I am a firm believer in public transportation. Despite owning a car, I’ve been riding the 57 bus from Brighton Center to Watertown and back home for almost two years. However, there are many days when I question my enthusiasm for environmentally friendly transportation alternatives. Today, after again waiting for an inordinate amount of time on my return ride, I decided to calculate (roughly) how many extra minutes and hours of my life have been spent waiting for the 57 bus.

I’m no math whiz. But given that on average that I wait about 10-15 minutes for a bus that’s supposed to come every 5-10–on many occasions I’ve waited upwards of half an hour–and factoring in weekends and vacation, I estimate I’ve spent about 10,000 minutes, or 166 hours, or 6.9 days waiting for that damn bus. That is a lot of time I could be doing other things.

It’s fair to say that if I were driving, I might sit in traffic some similar amount of time. However, I have driven to work on a few occasions and 1) the door-to-door trip usually only takes a total of 10 minutes and 2) if there is traffic, I find it generally does not border on the absurdity of the 57 bus.

Take this morning for example.

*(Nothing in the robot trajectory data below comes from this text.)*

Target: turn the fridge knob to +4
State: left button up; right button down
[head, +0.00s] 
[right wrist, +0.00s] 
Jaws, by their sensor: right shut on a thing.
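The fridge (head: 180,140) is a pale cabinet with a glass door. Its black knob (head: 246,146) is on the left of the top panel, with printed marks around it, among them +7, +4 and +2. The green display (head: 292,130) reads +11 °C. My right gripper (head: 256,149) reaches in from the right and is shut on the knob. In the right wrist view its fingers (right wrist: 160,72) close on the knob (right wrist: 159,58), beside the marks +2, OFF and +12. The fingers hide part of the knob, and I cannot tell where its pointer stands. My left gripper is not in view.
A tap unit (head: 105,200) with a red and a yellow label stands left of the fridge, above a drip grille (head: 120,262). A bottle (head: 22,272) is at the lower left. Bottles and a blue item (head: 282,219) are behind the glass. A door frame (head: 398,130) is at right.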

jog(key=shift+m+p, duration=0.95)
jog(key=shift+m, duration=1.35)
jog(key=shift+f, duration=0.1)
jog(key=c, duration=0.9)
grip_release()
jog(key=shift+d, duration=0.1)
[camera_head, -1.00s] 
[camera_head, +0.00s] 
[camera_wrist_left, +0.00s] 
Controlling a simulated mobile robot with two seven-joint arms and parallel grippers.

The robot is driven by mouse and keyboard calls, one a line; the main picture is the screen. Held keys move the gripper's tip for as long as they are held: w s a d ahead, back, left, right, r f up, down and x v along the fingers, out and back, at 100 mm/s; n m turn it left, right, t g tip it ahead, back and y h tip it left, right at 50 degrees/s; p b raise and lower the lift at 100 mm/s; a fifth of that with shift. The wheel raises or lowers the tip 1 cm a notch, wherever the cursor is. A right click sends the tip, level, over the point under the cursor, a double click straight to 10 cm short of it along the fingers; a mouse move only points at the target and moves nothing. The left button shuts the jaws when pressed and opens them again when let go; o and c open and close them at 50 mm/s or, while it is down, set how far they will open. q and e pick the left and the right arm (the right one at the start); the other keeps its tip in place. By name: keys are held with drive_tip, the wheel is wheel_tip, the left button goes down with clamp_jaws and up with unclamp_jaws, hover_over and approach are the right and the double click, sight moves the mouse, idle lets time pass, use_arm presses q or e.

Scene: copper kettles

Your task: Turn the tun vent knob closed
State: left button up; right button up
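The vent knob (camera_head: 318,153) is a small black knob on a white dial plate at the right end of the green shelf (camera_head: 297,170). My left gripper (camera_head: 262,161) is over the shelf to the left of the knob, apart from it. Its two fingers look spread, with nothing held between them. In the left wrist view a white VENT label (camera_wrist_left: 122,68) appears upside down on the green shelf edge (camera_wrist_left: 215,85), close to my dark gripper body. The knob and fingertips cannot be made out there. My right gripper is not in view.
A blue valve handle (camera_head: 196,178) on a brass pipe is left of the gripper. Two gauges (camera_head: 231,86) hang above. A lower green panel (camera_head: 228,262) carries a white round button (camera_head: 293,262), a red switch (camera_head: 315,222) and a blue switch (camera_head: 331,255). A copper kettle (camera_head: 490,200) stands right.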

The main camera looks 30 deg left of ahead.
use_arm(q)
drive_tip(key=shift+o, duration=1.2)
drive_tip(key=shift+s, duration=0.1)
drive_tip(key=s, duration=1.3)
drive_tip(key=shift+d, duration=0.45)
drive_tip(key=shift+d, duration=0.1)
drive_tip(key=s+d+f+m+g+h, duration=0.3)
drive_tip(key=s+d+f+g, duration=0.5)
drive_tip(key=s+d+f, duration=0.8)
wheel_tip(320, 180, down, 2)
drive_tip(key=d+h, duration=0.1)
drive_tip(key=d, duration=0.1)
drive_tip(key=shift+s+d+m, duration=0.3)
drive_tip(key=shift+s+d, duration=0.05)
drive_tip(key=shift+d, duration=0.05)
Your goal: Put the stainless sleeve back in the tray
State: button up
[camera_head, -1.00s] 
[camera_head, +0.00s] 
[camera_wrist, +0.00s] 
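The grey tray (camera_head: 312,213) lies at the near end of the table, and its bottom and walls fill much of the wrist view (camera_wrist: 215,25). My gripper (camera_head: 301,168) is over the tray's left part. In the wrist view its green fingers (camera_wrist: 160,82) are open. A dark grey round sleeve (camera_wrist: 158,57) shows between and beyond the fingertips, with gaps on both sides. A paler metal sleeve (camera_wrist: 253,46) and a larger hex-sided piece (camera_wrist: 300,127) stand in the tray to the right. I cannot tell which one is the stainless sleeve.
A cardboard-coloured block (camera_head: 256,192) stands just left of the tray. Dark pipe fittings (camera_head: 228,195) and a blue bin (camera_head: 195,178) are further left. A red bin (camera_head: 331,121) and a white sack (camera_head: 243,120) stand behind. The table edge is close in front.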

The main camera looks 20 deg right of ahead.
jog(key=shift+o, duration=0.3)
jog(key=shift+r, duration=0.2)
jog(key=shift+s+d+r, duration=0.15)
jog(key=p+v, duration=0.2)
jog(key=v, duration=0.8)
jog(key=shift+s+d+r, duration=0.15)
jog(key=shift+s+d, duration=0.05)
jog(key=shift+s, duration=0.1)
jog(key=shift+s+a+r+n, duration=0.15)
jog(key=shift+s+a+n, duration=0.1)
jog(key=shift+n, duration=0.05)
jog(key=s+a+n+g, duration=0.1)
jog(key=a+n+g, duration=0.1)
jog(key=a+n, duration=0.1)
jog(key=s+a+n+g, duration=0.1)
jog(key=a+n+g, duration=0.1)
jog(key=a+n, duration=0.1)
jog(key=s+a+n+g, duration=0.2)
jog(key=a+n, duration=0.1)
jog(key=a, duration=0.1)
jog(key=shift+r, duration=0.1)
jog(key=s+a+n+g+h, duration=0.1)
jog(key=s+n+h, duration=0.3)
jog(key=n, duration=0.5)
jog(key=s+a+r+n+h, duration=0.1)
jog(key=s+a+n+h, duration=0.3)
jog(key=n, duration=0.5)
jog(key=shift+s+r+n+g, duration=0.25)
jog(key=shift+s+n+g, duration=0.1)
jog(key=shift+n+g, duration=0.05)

As I rounded the corner of my street to meet a friend for tea before work, I looked over to see three 57s barrelling toward me. So tempted was I by the sight of a 57 actually arriving on time, I almost suggested cancelling coffee with my friend–or at least changing venues–so that we could take advantage of the approaching buses. But then I paused. Three 57s? Three? All butting up against one another? This from a bus route where they are supposed to be spaced 5-10 minutes apart. Good luck to anyone arriving after that trio passed. There probably wouldn’t be another bus for at least half an hour. And then, perhaps the most absurd, none of them stopped at the set bus stop–despite the fact that several people stood waiting.

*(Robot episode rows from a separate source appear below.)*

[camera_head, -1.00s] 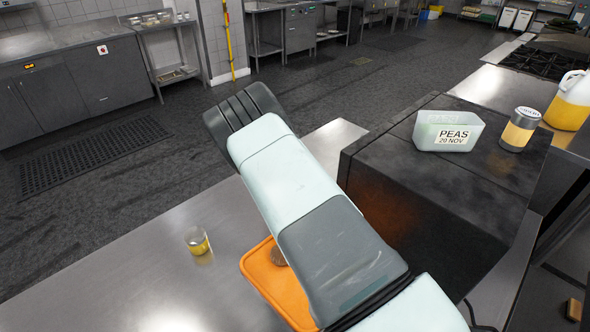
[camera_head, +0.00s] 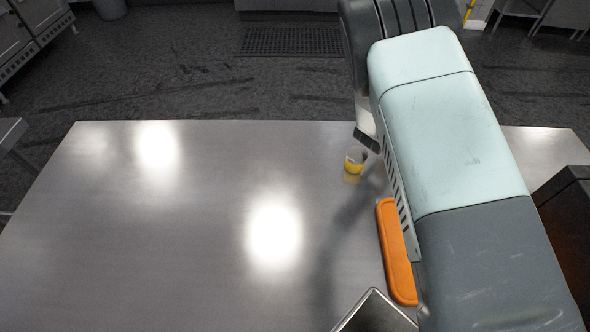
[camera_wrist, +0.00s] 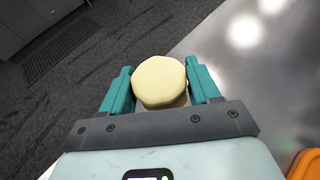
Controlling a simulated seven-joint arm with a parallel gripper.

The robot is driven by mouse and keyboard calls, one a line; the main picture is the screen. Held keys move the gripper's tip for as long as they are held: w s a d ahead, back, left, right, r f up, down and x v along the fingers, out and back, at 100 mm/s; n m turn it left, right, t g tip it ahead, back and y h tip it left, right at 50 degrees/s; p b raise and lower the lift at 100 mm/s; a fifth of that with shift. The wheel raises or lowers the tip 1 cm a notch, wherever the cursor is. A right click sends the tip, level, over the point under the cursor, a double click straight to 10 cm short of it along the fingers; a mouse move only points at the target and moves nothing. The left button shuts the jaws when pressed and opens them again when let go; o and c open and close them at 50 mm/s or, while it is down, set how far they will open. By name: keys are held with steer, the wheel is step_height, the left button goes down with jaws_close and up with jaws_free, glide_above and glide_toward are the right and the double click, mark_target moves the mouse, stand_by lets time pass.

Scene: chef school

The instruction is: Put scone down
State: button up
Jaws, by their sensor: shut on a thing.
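The scone (camera_wrist: 159,81) is a pale yellow round piece in the wrist view. My gripper (camera_wrist: 161,88) is shut on it, with a teal finger on each side. Behind the scone in that view are the dark floor and the edge of the steel table. In the head view my arm hides the gripper's fingers and the scone. The steel table (camera_head: 190,240) lies below and to the left of my arm. An orange board (camera_head: 396,255) lies on it, partly hidden by my arm, and its corner shows in the wrist view (camera_wrist: 306,166).
A small glass with yellow contents (camera_head: 355,161) stands on the table just left of my arm. A metal-rimmed object (camera_head: 374,314) is at the bottom edge. A dark box (camera_head: 568,215) stands at the right. The table's left and middle are clear.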

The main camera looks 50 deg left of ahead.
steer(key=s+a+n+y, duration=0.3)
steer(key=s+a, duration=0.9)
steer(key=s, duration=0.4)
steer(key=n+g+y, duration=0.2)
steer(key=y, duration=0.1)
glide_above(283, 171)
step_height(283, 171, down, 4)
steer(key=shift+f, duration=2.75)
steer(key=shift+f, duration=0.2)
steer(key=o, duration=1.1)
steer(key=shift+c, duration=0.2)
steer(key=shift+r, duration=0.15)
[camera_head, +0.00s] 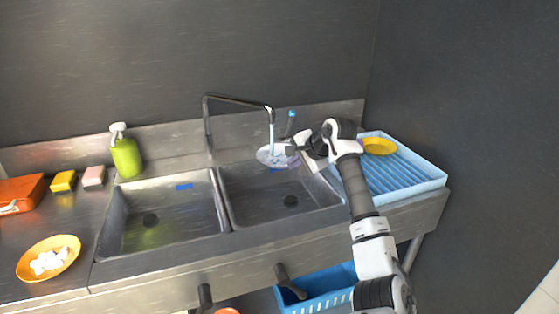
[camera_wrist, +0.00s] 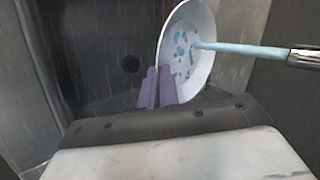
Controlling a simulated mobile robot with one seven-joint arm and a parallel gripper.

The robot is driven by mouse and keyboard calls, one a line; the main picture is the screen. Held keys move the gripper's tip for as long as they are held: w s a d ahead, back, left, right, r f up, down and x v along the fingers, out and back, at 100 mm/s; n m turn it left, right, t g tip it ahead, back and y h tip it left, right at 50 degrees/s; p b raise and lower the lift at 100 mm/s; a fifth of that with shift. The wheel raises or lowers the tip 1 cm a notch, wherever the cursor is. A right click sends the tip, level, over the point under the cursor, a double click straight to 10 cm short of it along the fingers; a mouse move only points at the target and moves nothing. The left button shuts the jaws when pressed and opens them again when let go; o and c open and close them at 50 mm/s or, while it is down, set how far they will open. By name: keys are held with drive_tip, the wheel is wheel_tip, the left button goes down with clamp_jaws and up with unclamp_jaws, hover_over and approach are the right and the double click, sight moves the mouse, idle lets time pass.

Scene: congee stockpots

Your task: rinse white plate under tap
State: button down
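The white plate (camera_head: 265,155) is held tilted over the right sink basin, under the tap (camera_head: 268,108). A pale blue stream of water (camera_head: 271,134) runs from the tap onto the plate. In the wrist view the plate (camera_wrist: 200,75) stands steeply tilted, with blue splashes on its inner face where the stream (camera_wrist: 240,48) lands. The tap's metal end (camera_wrist: 304,58) is at the right. My gripper (camera_wrist: 158,90) has its two purple fingers close together at the plate's near rim, with the rim between them. In the head view my gripper (camera_head: 295,150) reaches in from the right.
The left basin (camera_head: 165,235) is empty apart from a blue mark. A light blue ribbed rack (camera_head: 405,178) with a yellow dish (camera_head: 379,146) stands right of the sink. A green soap bottle (camera_head: 126,157), two sponges and an orange plate (camera_head: 70,246) with white pieces are at left.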

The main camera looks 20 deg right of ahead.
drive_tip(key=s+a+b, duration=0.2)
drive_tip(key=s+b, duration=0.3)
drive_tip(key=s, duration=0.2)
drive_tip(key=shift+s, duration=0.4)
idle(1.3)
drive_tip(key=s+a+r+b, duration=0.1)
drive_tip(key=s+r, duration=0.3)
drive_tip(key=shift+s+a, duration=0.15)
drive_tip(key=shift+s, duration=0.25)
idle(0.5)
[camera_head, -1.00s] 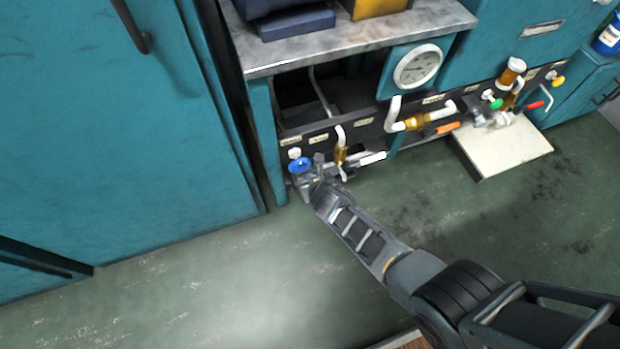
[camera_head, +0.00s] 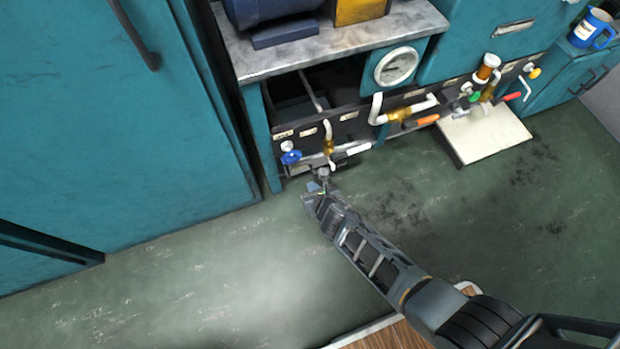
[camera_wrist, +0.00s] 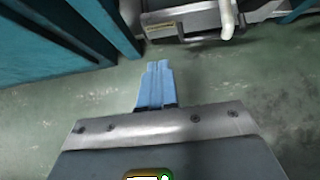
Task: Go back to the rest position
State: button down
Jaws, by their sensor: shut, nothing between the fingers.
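My gripper (camera_head: 319,184) is shut and empty in the head view, in front of and below the valve panel, with floor beneath it. In the wrist view its blue fingers (camera_wrist: 154,82) lie together with nothing between them. The blue round valve handle (camera_head: 291,157) is on the panel's lower left, up and left of my gripper and apart from it. A white-handled lever (camera_head: 357,149) on a brass valve is just above my gripper. In the wrist view a white handle (camera_wrist: 227,18) shows at the top.
A teal cabinet (camera_head: 110,120) stands at the left. The green floor (camera_head: 190,285) is open in front.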

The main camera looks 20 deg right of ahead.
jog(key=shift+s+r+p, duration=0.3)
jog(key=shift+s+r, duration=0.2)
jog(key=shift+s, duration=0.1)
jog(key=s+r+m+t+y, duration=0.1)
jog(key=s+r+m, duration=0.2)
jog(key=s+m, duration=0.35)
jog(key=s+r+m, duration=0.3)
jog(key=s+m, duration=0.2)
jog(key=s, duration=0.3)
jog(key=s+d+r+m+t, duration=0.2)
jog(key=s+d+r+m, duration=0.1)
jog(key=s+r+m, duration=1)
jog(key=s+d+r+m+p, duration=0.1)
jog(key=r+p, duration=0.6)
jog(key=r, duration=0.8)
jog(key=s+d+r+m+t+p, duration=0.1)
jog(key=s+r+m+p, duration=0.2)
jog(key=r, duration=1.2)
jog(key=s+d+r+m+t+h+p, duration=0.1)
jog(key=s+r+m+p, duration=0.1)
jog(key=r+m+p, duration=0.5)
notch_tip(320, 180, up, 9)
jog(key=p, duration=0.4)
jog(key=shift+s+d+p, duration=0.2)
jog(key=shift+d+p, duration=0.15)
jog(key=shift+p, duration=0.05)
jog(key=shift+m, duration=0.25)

It was a brilliant example of my daily frustration. Poorly timed buses, that then, in their rush to separate from one another and create spacing, actually pass waiting travelers. Bravo MBTA! Another stellar example of quality programming.

Realizing that there wouldn’t be another bus for half an hour, my friend and I decided to just enjoy our tea. And sure enough, as we emerged half an hour later, a 57 was perfectly arriving at the bus stop as we walked up–the only one to arrive since the previous three.